Радио Белого дома включалось каждые пятнадцать минут. Передавали обращение патриарха Алексия II в защиту законной власти и благословение ее защитникам в эти тревожные минуты. Сообщалось о переговорах с Крючковым, который якобы заверил, что штурма не будет, все могут спать спокойно. Однако вскоре стало известно о продвижении новой танковой колонны по Кутузовскому проспекту, и она была не последней в эту ночь. Ближе к утру внезапно был выключен свет во всех прилегающих районах. Город погрузился в полную тьму. Но чувство страха, испытанное вначале, совершенно прошло. Люди все громче и свободнее переговаривались, обсуждали события последних дней, делились наблюдениями, шутили, угощали друг друга съестным, вместе слушали по транзисторным приемникам «Свободу», ловили «Эхо Москвы», клеймили путчистов и КПСС. Здесь были представители самых разных социальных групп, не только интеллигенция, но и рабочие, жители сельских районов Подмосковья, приезжие из других мест, иногда весьма отдаленных от Москвы; не только люди средних лет, но и молодежь, и старики.
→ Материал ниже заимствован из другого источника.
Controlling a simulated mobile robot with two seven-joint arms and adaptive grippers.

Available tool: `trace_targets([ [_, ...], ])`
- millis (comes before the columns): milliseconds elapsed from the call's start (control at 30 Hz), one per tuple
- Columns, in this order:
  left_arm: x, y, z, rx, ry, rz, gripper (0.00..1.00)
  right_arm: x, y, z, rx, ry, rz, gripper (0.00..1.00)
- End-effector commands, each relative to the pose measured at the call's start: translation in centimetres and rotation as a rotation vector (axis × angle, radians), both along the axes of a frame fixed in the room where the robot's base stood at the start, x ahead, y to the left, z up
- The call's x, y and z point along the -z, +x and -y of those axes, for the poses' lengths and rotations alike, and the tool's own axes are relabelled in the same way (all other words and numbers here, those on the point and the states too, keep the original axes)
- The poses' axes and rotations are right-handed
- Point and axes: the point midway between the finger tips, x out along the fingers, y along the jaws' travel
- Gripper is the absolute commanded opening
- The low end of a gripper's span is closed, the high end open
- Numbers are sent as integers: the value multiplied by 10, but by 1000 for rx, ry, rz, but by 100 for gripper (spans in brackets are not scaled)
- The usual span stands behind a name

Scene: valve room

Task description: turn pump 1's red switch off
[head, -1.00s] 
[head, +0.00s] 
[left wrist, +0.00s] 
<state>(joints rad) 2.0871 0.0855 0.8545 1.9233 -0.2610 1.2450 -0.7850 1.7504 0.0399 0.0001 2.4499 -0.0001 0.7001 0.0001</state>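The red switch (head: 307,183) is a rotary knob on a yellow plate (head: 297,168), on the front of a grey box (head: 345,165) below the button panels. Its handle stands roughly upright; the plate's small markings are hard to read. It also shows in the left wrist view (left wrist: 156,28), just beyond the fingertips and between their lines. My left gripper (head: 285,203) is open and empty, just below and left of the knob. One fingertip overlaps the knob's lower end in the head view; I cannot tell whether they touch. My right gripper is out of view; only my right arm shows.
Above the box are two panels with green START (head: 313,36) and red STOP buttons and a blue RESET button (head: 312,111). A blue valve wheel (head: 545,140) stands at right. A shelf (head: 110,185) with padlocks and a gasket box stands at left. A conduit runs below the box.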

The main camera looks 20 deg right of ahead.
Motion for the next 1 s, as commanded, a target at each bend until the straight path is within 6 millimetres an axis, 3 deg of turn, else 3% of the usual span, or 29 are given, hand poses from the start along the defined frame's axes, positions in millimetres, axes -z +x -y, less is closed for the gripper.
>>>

Взгляд выхватывал из толпы пожилую пару, а рядом шумела молодежь и даже школьники – в одной такой компании девушка-старшеклассница с жаром рассказывала приятелям, что, как только услышала о введении комендантского часа, сразу же вместе с подругой устремилась сюда…
Незаметно засерел рассвет, никто не заметил, когда кончился дождь. Из Белого дома выносили картонные коробки с вареной колбасой и хлебом («на халяву», как сказал кто-то из стоящих рядом). Живущие в соседних домах несли термосы и даже чайники с горячим чаем… Особым вниманием пользовались танкисты, перешедшие накануне на сторону Белого дома, – два танка мне было хорошо видно с того места, где мы стояли…
По радио передавали, что в эту ночь вместе с нами «стоят» в Петербурге, Иркутске, Туле, Екатеринбурге (тогда еще Свердловске). Ночью со стороны реки прибыли речники Московского пароходства с предложением в случае необходимости использовать их суда. В некоторых городах готовы были к вылету в Москву группы воинов-афганцев, курсантов военных и милицейских училищ – все они хотели защищать Белый дом. А потом пошли сообщения о переходе под командование президента России армейских подразделений, соединений морского флота.